Former Iranian President Mohammed Khatami, the highest-ranking Iranian official to visit the United States since the 1979 seizure of the U.S. Embassy in Tehran, arrives in Washington tomorrow to deliver an address at the National Cathedral, a high point of his closely watched two-week U.S. tour.
Bush administration officials insist Mr. Khatami’s trip is a private visit and that he will not meet with any U.S. government officials while here.
But the former president, a moderate who was succeeded last year by hard-line President Mahmoud Ahmadinejad, has already made news since his Aug. 30 arrival, attacking the Bush administration’s handling of the war on terrorism while hinting there was room for agreement with Tehran on recognizing Israel and stabilizing Iraq.
“As America claims to be fighting terrorism, it implements policies that cause the intensification of terrorism and institutionalized violence,” Mr. Khatami, an Islamic cleric, said in a speech to a North American Muslim convention in Chicago over the weekend.
Mr. Khatami today is concluding a two-day conference in New York of the U.N.-sponsored Alliance of Civilizations, of which he was a founding member.
The group’s mandate is to bridge differences between the West and the Islamic world.
The former Iranian leader, whose eight-year term was marked by a string of losing policy battles with religious hard-liners, will speak tomorrow at the Thomas Jefferson-designed Rotunda on the grounds of the University of Virginia in Charlottesville and then talk at the National Cathedral.
His cathedral address is billed as a speech on how the three “Abrahamaic faiths” — Christianity, Judaism and Islam — can work together for a Middle East peace.
On Friday, Mr. Khatami is the featured speaker at a dinner being given by the Council on American-Islamic Relations, and he will travel to Boston over the weekend to give another address at Harvard.
The Khatami visit comes amid an escalating war of wills between Mr. Ahmadinejad’s government and the United States over Iran’s nuclear programs.

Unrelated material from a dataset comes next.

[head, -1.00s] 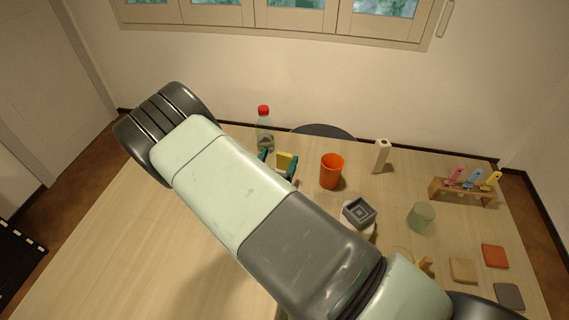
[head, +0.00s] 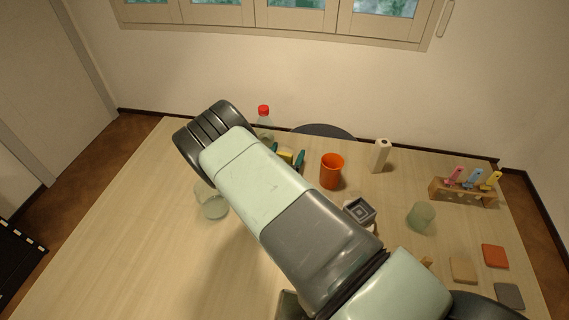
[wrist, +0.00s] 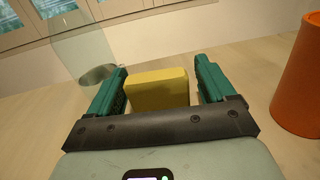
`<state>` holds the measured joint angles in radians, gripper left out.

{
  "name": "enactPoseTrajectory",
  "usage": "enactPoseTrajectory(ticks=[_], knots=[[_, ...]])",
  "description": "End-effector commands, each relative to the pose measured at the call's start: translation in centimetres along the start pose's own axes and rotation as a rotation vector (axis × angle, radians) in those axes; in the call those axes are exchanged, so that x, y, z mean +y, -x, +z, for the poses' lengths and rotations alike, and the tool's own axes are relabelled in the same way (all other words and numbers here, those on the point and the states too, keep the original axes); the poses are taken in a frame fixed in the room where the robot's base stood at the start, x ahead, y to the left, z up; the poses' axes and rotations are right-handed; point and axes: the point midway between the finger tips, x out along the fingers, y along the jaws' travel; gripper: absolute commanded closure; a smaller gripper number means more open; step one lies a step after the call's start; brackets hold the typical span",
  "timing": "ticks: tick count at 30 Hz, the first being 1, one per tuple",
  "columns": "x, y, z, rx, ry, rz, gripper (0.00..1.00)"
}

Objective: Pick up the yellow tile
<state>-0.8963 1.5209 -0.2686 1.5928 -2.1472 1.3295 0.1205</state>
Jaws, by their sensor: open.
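The yellow tile (wrist: 158,92) stands in the wrist view between the two green fingers of my gripper (wrist: 160,88). The fingers are open, with a visible gap on each side of the tile. In the head view the yellow tile (head: 286,155) shows partly behind my arm, between the fingertips of my gripper (head: 287,154). The tile's lower part is hidden by my gripper's dark bar in the wrist view.
An orange cup (head: 331,171) stands just right of my gripper; a clear red-capped bottle (head: 264,122) stands behind. A glass jar (head: 213,205) is left of my arm. A grey square dish (head: 360,210) and pale green cup (head: 421,217) are to the right. The table's left is clear.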

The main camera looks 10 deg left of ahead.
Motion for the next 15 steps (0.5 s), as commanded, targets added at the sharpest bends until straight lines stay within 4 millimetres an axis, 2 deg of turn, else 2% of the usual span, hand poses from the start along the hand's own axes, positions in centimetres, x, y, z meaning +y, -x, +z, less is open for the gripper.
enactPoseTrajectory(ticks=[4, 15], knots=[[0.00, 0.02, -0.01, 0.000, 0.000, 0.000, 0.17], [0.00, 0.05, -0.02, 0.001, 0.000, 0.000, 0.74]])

Some Jewish-American groups and U.S. conservatives have criticized the Khatami visit, saying political repression and Iranian support for anti-Israel terrorist groups flourished under the ex-president’s purportedly moderate administration.
A group of Iranian dissidents, ex-political prisoners and torture victims plan a National Press Club press conference tomorrow to protest the Khatami visit.
State Department spokesman Sean McCormack stressed yesterday Mr. Khatami’s visit was a private one and approving his visa did not signal any change in U.S. government policy shunning the Iranian regime.